What happens when this becomes a choice for student contribution?
Yet other universities continue to follow in their footsteps. They all have child-like dreams that they’ll be the one to break through the mediocrity of mid-tier Division I. And their false ambitions are largely bankrolled by one group with little say in the matter and even fewer resources: students.
In an investigation published this week, The Chronicle of Higher Educationand Huffington Post found that in just the past five years, public universities funneled $10.3 billion in mandatory student fees and other subsidies to their athletic programs. During that time, the average athletic subsidy increased 16 percent, and student fees, which accounted for nearly half of all subsidies, increased by 10 percent.

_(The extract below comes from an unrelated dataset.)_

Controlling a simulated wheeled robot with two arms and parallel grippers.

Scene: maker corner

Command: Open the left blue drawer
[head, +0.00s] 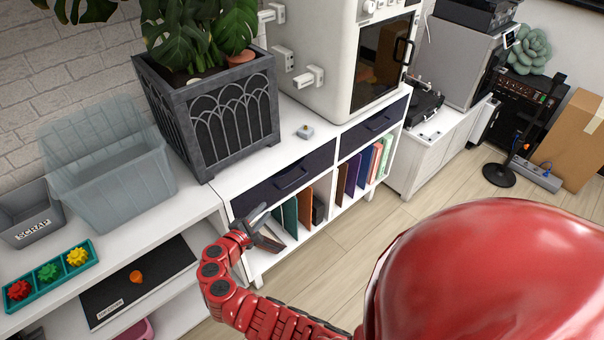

The report found that the subsidies tended to be highest at colleges where ticket sales and other revenue were the lowest. In other words, students were forced to pay mandatory fees to support athletics even though many didn’t care enough about any of the teams to even show up for a game.
When I first wrote about this phenomenon, I focused on the University of North Carolina at Greensboro. At the time, its student fees paid for 80 percent of the subsidy provided to the athletic department. Officials told me they expected the share of student support to fall over time as their teams established winning records and garnered more outside support.
So what has happened at Greensboro since the late 1990s?
According to The Chronicle/Huff Post analysis, Greensboro students today provide 81 percent of the subsidy. In other words, nothing has changed except that the department’s budget has quadrupled since the late 1990s and the student fee for athletics has almost doubled, to about $700 a year per student.